In the time honoured way, I chucked the first dress on over the outfit I was wearing. I know for some people it would be a sin not to see properly how the clothes hang and fit, but for me the process of trying something on is simply to confirm whether the garment has adequate stretch to pass over my enormous mass, and that there is enough fabric to make me feel just comfortable enough that my numerous front and back lumps and bumps are covered.
I felt relatively satisfied with the second dress, and turned and exclaimed to Baby R that shopping was over. The shopping assistant was standing close to the pushchair and she looked and asked if she could offer some advice. Here is comes, I thought, she’s noticed how repulsive I am. She’s going to say the dress doesn’t fit, doesn’t suit me, makes me look like a whale that’s floated in to an enormous sack. She’s going to say I can’t be seen in Sainsburys clothes because I’m so vile. She’s going to ask me to leave and not come back. Oh god, I want to die.
What she said was unexpected. “What’s going on love?” I didn’t know how to respond. She probably noticed my stupid expression, the absence of thought. “Why are you doing this?” She moved around the pushchair, she touched my arm. “It’s time to be a bit kinder to yourself love”, she said, and that was it, the tears flowed out of me. She didn’t say anything else but gestured for me to take the dress off, which I did, and she took it and returned with the same style in a smaller size. She handed it to me and smiled, then went back to distracting the baby. I tried it, it fitted, I took it off and we left.
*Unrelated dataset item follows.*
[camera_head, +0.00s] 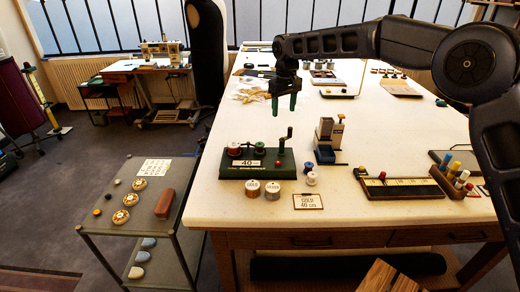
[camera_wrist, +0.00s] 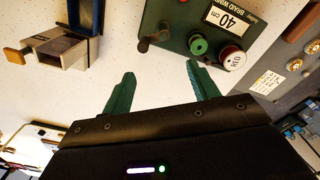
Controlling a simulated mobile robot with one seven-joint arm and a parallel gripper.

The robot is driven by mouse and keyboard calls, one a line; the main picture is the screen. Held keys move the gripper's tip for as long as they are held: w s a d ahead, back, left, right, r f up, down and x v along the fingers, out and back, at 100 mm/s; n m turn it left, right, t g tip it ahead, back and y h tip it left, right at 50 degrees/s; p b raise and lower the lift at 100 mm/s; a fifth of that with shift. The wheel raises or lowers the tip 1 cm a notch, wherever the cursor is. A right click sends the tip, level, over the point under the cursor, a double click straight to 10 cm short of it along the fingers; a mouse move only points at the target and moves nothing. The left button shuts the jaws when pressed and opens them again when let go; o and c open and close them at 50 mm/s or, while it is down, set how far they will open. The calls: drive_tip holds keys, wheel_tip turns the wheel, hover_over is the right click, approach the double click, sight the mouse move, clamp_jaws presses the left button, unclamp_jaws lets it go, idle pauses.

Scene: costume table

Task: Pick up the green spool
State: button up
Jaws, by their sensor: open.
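The green spool (camera_head: 259,148) stands on top of the green winder box (camera_head: 250,186), to the right of a red-and-white spool (camera_head: 234,149). In the wrist view, the green spool (camera_wrist: 198,46) sits on the box beyond the right fingertip, with the red-and-white spool (camera_wrist: 232,58) beside it. My gripper (camera_head: 284,112) has green fingers and hangs above the table, higher than the winder. It also shows in the wrist view (camera_wrist: 160,80), with its fingers apart and nothing between them.
A hand crank (camera_head: 285,142) rises at the winder's right end. A metal-and-blue device (camera_head: 328,138) stands to the right. The table left of the winder's back is clear.

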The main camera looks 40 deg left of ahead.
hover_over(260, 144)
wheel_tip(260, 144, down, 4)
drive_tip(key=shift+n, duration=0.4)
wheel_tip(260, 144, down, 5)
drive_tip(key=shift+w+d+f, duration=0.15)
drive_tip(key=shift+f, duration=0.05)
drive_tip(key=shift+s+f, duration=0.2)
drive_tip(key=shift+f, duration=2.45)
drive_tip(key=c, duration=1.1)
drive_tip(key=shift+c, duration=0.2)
I said thank you to her but she was busy talking to someone else, offering advice and kindness.
It occurred to me later how much of an impact those few words had on me, how restorative that fleeting moment of positivity was, how much I had really needed it.
It is a strange thing to live your most of your waking life without adult human interaction, and to exist under a blanket of blackness caused by isolation and loneliness, but it gives me hope to know there are still places where people are willing to reach out, to be generous with their love, to take the time to give hope to a depressed fat girl, to notice me.
I have worn and felt better in this new dress, in fact I even got complimented in it this weekend, so I thought it was time to pass the message on. If (like me) you are tempted to think less of yourself, to feel miserable about how you look or act, or if you dwell on every embarrassing moment until it is elevated up to confidence-crippling proportions, then let’s take a moment to stop, reflect on the positives, and be a little kinder to ourselves.
And if you can’t, have a coffee and a bourbon. That also helps me feel better! I highly recommend it!